Before Saturday’s game against No. 2 Virginia, the Terrapin baseball team honored the program’s past conference champions, offering a rare glimpse at the success coach Erik Bakich hopes to one day bring back to Shipley Field.

Once the game started, the Terps showed just how much work remains before they can think about etching their own piece of program history in the record books.

Against a Cavaliers squad widely considered one of the deepest teams in the country, the Terps never stood a chance. Virginia used strong starting pitching and a balanced offensive attack to dominate the Terps on its way to a series sweep, outscoring them by a combined 43-7.

“I told the guys after the game, there is no doubt Virginia is a better ball club right now,” Bakich said. “We were just overmatched.”

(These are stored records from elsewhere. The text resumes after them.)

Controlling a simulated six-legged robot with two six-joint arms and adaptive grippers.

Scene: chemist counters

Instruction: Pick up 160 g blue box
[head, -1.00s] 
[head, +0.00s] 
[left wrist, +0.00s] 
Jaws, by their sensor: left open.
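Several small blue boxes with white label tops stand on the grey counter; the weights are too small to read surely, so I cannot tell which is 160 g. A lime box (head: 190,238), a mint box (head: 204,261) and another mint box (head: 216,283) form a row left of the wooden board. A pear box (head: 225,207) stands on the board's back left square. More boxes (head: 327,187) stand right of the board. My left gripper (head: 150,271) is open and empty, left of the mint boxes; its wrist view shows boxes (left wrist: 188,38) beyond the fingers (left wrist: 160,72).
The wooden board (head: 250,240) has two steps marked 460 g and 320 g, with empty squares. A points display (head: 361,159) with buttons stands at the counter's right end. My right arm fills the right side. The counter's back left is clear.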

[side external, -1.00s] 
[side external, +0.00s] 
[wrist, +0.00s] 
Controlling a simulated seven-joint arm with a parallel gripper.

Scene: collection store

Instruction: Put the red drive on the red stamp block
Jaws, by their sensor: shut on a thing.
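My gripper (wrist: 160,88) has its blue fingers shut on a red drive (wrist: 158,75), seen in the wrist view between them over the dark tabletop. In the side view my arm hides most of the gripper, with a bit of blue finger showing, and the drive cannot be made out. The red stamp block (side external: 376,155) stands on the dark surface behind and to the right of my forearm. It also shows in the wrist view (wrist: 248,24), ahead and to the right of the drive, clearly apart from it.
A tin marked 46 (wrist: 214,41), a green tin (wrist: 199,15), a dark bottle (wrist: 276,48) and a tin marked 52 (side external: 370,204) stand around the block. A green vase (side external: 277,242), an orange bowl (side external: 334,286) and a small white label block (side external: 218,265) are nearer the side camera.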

That point was no more apparent than in the teams’ Friday nightcap, a 27-4 shellacking. The Terps’ only lead came when shortstop Alfredo Rodriguez hit a solo home run to lead off the bottom of the first inning.

The lead was short-lived. Virginia scored four runs in the top half of the second and cruised from there, amassing 28 hits in the Terps’ most lopsided defeat of the season.

The Cavaliers routinely exposed a thin Terps pitching staff that was further stretched after weekend weather forecasts forced Bakich to scrap the Sunday finale in favor of a Friday doubleheader.

“That loss was by far the biggest blemish of the weekend,” Bakich said. “We just don’t have the depth right now to compete in doubleheaders. We got in a pitching bind early, and that’s why you saw the result you did.”

In Friday’s opener, the Terps’ offense spoiled yet another solid start from ace Brett Harman by scoring just one run — a home run by left fielder Brandon Padula — in the 5-1 loss.

Facing a lineup with just one player hitting less than .300, Harman was able to keep the Terps within striking distance by limiting the Cavaliers to just eight hits and three runs over eight innings while striking out eight. It was Harman’s third straight quality start against a conference foe and his sixth in 10 starts on the season.

Unfortunately for the Terps, Virginia countered with sophomore ace Danny Hultzen, who responded with an even better performance than Harman’s. The Bethesda native was masterful, allowing just six hits and one run in 7.2 innings and offering Bakich a look at what could have been.

“Being where he is from, there is no way that kid should be playing anywhere except Maryland right now,” Bakich said. “He is one of the top starters in our league and he was great on Friday. But I think if our offense performed at the level it is capable of all season, [Harman] would be in the discussion as well.”

Despite the series sweep, which culminated in an easy 11-2 win Saturday, Bakich insisted there were positives to take from the otherwise disappointing weekend.

In another step toward building what Bakich called “a culture of winning,” the Terps honored players from the program’s 1965, 1970 and 1971 ACC Championship teams.

Even Elton “Jack” Jackson, the Terps’ coach from 1961-1990 and the program’s all-time winningest coach with 471 wins, flew in from Michigan to throw out the first pitch.

Bakich also noted Virginia’s rise from mediocrity to a perennial national power over the past decade as an example of what he hopes to accomplish in College Park in the coming years.

“Seven years ago, that team was a cellar-dweller,” Bakich said. “For all the naysayers who say Maryland can’t become a baseball school, we can just point to Virginia. Every good program has had a point in their history when they turned it around. That’s what we are trying to do here, whether it is this year or next year.”